États-UnisLa discrimination positive dans les universités devant la Cour suprême
La plus haute juridiction américaine se penche lundi sur un mécanisme qui oblige les unis de Harvard et de Caroline du Nord à respecter des critères ethniques pour choisir leurs étudiants.
Après l’avortement ou les armes à feu, la Cour suprême des États-Unis s’attaque lundi à la question raciale, tout aussi clivante, en se penchant sur les politiques dites de «discrimination positive» dans les universités. La haute juridiction, solidement ancrée dans le conservatisme, semble prête à effectuer un demi-tour historique, comme elle l’a fait en juin en annulant son arrêt «Roe v. Wade», qui garantissait le droit des Américaines à avorter.
Concrètement, les neuf sages de la Cour suprême examineront pendant deux heures les mécanismes de sélection au sein des universités de Harvard et de Caroline du Nord. Ces universités, comme beaucoup d’autres aux États-Unis, prennent en compte des critères ethniques pour assurer la diversité de leurs étudiants et corriger la sous-représentation des jeunes noirs et hispaniques.
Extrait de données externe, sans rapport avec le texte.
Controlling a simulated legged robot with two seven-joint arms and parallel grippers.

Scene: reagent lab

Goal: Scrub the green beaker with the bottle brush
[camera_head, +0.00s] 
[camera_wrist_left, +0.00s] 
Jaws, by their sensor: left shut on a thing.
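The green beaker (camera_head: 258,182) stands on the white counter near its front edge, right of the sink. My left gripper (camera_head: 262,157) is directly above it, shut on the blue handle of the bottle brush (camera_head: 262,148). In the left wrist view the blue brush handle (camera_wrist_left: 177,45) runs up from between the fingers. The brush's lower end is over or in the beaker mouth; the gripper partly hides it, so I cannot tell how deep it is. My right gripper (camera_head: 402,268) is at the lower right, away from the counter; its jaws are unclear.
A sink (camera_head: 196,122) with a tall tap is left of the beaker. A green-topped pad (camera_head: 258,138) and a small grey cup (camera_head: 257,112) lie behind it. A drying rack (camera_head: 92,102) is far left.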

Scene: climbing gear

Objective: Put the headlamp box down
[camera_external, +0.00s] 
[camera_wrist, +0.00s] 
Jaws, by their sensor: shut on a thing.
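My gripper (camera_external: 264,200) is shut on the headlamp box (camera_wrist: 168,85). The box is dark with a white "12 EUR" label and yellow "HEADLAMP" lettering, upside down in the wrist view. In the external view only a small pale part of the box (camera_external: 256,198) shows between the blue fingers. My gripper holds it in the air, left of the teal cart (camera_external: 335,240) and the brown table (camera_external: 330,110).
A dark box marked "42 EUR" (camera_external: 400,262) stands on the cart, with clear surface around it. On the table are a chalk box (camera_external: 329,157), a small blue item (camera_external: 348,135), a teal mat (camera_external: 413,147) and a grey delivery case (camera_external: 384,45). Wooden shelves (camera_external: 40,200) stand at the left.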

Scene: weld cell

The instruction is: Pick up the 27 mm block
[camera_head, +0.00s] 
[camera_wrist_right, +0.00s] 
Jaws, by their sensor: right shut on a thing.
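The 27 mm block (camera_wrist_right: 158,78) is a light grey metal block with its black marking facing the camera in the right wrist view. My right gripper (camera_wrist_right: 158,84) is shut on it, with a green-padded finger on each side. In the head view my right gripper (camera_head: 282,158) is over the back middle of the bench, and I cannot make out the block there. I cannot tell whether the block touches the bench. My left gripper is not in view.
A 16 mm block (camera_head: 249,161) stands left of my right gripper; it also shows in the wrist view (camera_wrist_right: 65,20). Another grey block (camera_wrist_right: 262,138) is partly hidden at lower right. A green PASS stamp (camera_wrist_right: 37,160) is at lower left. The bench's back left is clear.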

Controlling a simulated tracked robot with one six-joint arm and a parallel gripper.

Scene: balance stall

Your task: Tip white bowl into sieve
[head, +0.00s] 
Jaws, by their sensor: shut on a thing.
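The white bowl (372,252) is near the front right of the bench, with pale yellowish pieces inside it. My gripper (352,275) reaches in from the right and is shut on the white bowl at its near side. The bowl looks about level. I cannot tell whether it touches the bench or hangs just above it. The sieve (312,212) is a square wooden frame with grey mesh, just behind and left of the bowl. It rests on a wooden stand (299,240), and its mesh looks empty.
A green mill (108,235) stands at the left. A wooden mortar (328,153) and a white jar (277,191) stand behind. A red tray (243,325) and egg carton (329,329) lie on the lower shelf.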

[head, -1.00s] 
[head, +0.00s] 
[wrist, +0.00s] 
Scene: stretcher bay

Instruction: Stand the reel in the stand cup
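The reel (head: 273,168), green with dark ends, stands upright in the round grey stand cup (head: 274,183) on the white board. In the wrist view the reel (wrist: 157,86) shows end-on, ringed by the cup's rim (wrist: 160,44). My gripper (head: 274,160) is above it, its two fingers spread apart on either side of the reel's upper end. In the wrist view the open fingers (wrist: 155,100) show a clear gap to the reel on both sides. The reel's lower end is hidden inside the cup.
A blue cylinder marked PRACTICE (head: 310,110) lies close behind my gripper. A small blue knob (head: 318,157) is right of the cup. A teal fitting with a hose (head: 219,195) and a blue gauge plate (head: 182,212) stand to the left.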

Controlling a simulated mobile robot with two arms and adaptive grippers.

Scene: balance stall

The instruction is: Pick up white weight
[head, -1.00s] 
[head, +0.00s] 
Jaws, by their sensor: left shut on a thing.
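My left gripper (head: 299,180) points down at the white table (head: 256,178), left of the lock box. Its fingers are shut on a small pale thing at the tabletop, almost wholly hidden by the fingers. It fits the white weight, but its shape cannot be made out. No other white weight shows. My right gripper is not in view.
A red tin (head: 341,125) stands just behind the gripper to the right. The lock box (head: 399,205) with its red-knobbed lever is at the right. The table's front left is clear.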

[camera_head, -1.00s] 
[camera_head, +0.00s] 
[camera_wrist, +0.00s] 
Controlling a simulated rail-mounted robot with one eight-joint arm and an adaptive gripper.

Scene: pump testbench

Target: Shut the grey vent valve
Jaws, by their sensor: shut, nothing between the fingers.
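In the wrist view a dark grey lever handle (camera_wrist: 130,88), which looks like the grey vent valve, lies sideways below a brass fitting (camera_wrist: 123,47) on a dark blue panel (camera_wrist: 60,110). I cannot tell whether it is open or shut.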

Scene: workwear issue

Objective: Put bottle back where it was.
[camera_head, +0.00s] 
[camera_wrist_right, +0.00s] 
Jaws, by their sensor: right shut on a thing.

Des étudiants blancs se disent pénalisés
Ces programmes dits de «discrimination positive», mis en place à la fin des années 1960, «visent à corriger les inégalités systémiques héritées du passé», a souligné Yasmin Cader, de la puissante organisation des droits civiques ACLU, lors d’une récente conférence de presse. Ils ont toujours fait l’objet de vives contestations à droite. Des étudiants blancs, se disant victimes de «discrimination inversée», ont régulièrement porté plainte contre ces mécanismes jugés opaques et inefficaces par leurs détracteurs.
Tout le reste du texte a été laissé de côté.